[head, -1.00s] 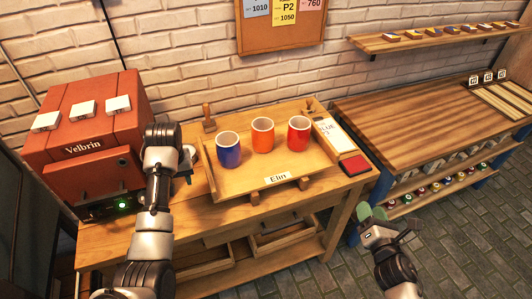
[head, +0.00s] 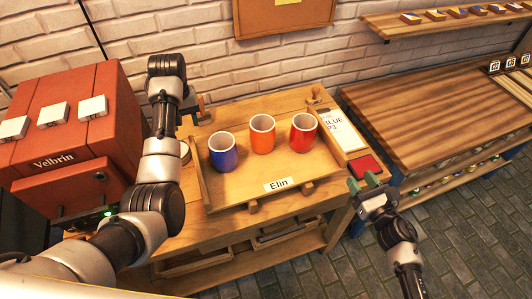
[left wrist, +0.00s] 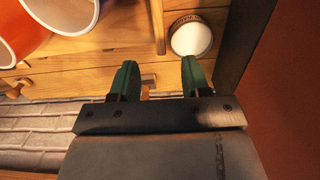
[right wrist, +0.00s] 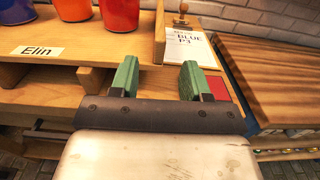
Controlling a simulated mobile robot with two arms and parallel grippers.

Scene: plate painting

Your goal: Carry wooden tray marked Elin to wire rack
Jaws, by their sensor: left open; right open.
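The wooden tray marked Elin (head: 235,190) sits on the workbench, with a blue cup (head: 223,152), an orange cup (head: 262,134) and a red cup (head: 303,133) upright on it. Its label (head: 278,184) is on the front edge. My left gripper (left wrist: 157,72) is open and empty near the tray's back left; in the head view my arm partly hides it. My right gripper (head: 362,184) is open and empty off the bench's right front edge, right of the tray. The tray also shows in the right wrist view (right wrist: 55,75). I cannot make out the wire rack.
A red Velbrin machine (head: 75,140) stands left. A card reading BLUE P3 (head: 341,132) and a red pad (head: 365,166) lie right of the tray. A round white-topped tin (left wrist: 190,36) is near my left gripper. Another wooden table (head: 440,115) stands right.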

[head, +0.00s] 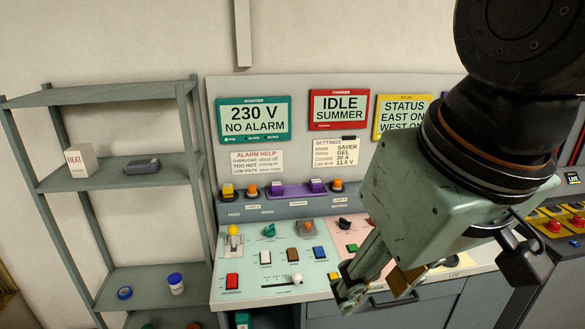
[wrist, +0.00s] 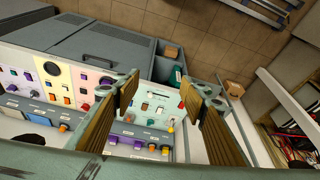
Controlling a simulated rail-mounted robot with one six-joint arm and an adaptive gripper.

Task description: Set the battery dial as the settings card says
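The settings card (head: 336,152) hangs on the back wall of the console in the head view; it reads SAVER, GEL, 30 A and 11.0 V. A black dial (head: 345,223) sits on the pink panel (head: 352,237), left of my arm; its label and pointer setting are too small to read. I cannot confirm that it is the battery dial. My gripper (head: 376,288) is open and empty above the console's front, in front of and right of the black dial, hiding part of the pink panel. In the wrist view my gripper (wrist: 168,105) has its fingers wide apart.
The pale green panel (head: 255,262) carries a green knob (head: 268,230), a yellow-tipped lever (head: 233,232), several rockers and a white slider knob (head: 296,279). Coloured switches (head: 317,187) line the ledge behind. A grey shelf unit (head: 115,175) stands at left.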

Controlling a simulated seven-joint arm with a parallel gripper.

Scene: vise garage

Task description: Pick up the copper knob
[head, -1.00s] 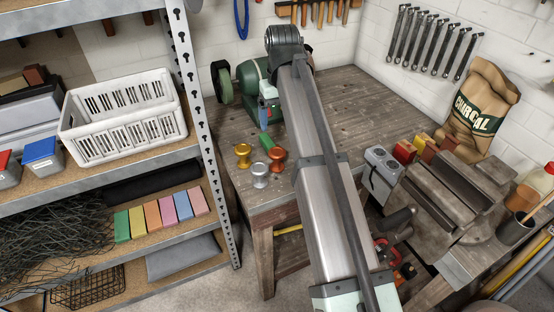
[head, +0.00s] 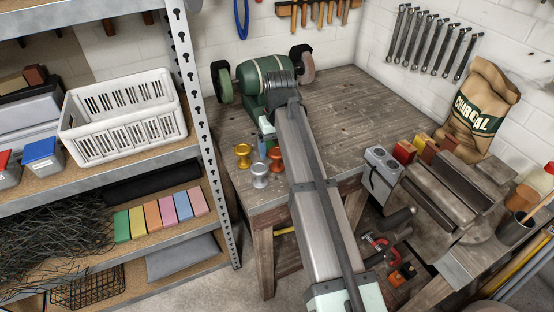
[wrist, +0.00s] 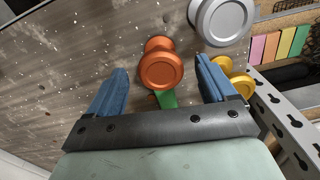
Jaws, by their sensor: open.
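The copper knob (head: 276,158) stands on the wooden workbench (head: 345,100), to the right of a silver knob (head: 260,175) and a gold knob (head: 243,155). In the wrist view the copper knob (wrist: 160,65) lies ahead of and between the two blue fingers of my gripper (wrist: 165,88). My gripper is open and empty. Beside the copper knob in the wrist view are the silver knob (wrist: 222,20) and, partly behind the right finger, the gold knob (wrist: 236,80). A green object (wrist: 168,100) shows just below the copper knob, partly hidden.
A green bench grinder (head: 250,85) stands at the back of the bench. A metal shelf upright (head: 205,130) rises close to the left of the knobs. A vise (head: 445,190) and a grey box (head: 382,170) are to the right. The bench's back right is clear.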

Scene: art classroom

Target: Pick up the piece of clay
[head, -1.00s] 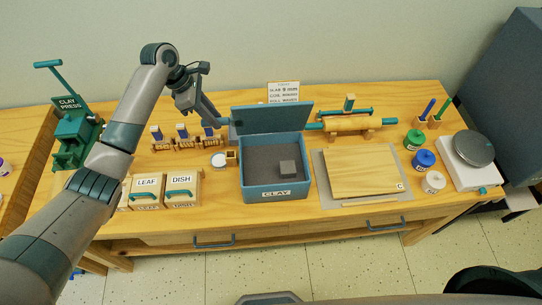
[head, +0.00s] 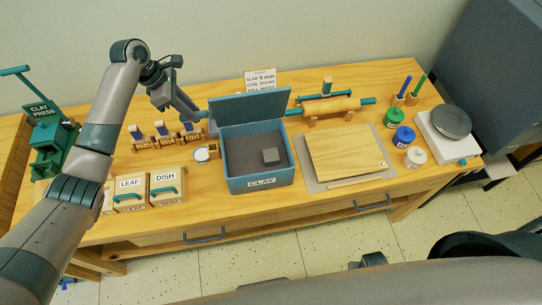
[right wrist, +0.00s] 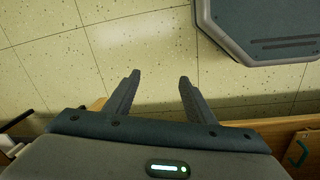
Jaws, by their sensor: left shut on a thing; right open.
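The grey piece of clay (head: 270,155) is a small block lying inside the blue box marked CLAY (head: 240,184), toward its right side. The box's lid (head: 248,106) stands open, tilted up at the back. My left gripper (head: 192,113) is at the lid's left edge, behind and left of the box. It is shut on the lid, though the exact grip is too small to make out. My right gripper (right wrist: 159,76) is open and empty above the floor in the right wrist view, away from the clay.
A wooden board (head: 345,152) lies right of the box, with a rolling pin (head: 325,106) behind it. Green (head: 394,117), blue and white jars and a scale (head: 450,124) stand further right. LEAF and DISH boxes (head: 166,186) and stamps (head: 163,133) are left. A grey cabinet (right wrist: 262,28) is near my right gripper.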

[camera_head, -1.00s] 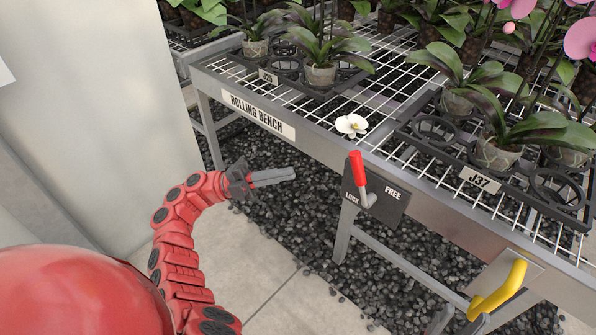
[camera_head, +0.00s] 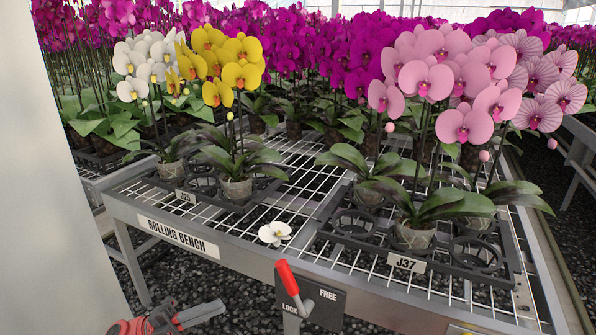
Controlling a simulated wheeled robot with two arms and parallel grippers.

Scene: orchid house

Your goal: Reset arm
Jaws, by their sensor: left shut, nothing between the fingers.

» WRITTEN EXERCISE
All of the entries above should be copied exactly, except for the pictures.

» FULL OUTPUT
[head, -1.00s] 
[head, +0.00s] 
[left wrist, +0.00s] 
[right wrist, +0.00s] 
Controlling a simulated mobile robot with two arms and parallel grippers.

Scene: plate painting

Your goal: Carry wooden tray marked Elin to wire rack
Jaws, by their sensor: left open; right open.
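The wooden tray marked Elin (head: 235,190) sits on the workbench, with a blue cup (head: 223,152), an orange cup (head: 262,134) and a red cup (head: 303,133) upright on it. Its label (head: 278,184) is on the front edge. My left gripper (left wrist: 157,72) is open and empty near the tray's back left; in the head view my arm partly hides it. My right gripper (head: 362,184) is open and empty off the bench's right front edge, right of the tray. The tray also shows in the right wrist view (right wrist: 55,75). I cannot make out the wire rack.
A red Velbrin machine (head: 75,140) stands left. A card reading BLUE P3 (head: 341,132) and a red pad (head: 365,166) lie right of the tray. A round white-topped tin (left wrist: 190,36) is near my left gripper. Another wooden table (head: 440,115) stands right.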

[head, +0.00s] 
[wrist, +0.00s] 
Controlling a simulated rail-mounted robot with one six-joint arm and an adaptive gripper.

Task description: Set the battery dial as the settings card says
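The settings card (head: 336,152) hangs on the back wall of the console in the head view; it reads SAVER, GEL, 30 A and 11.0 V. A black dial (head: 345,223) sits on the pink panel (head: 352,237), left of my arm; its label and pointer setting are too small to read. I cannot confirm that it is the battery dial. My gripper (head: 376,288) is open and empty above the console's front, in front of and right of the black dial, hiding part of the pink panel. In the wrist view my gripper (wrist: 168,105) has its fingers wide apart.
The pale green panel (head: 255,262) carries a green knob (head: 268,230), a yellow-tipped lever (head: 233,232), several rockers and a white slider knob (head: 296,279). Coloured switches (head: 317,187) line the ledge behind. A grey shelf unit (head: 115,175) stands at left.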

Controlling a simulated seven-joint arm with a parallel gripper.

Scene: vise garage

Task description: Pick up the copper knob
[head, -1.00s] 
[head, +0.00s] 
[wrist, +0.00s] 
Jaws, by their sensor: open.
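The copper knob (head: 276,158) stands on the wooden workbench (head: 345,100), to the right of a silver knob (head: 260,175) and a gold knob (head: 243,155). In the wrist view the copper knob (wrist: 160,65) lies ahead of and between the two blue fingers of my gripper (wrist: 165,88). My gripper is open and empty. Beside the copper knob in the wrist view are the silver knob (wrist: 222,20) and, partly behind the right finger, the gold knob (wrist: 236,80). A green object (wrist: 168,100) shows just below the copper knob, partly hidden.
A green bench grinder (head: 250,85) stands at the back of the bench. A metal shelf upright (head: 205,130) rises close to the left of the knobs. A vise (head: 445,190) and a grey box (head: 382,170) are to the right. The bench's back right is clear.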

Scene: art classroom

Target: Pick up the piece of clay
[head, -1.00s] 
[head, +0.00s] 
[right wrist, +0.00s] 
Jaws, by their sensor: left shut on a thing; right open.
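The grey piece of clay (head: 270,155) is a small block lying inside the blue box marked CLAY (head: 240,184), toward its right side. The box's lid (head: 248,106) stands open, tilted up at the back. My left gripper (head: 192,113) is at the lid's left edge, behind and left of the box. It is shut on the lid, though the exact grip is too small to make out. My right gripper (right wrist: 159,76) is open and empty above the floor in the right wrist view, away from the clay.
A wooden board (head: 345,152) lies right of the box, with a rolling pin (head: 325,106) behind it. Green (head: 394,117), blue and white jars and a scale (head: 450,124) stand further right. LEAF and DISH boxes (head: 166,186) and stamps (head: 163,133) are left. A grey cabinet (right wrist: 262,28) is near my right gripper.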

[camera_head, -1.00s] 
[camera_head, +0.00s] 
Controlling a simulated wheeled robot with two arms and parallel grippers.

Scene: orchid house

Your goal: Reset arm
Jaws, by their sensor: left shut, nothing between the fingers.

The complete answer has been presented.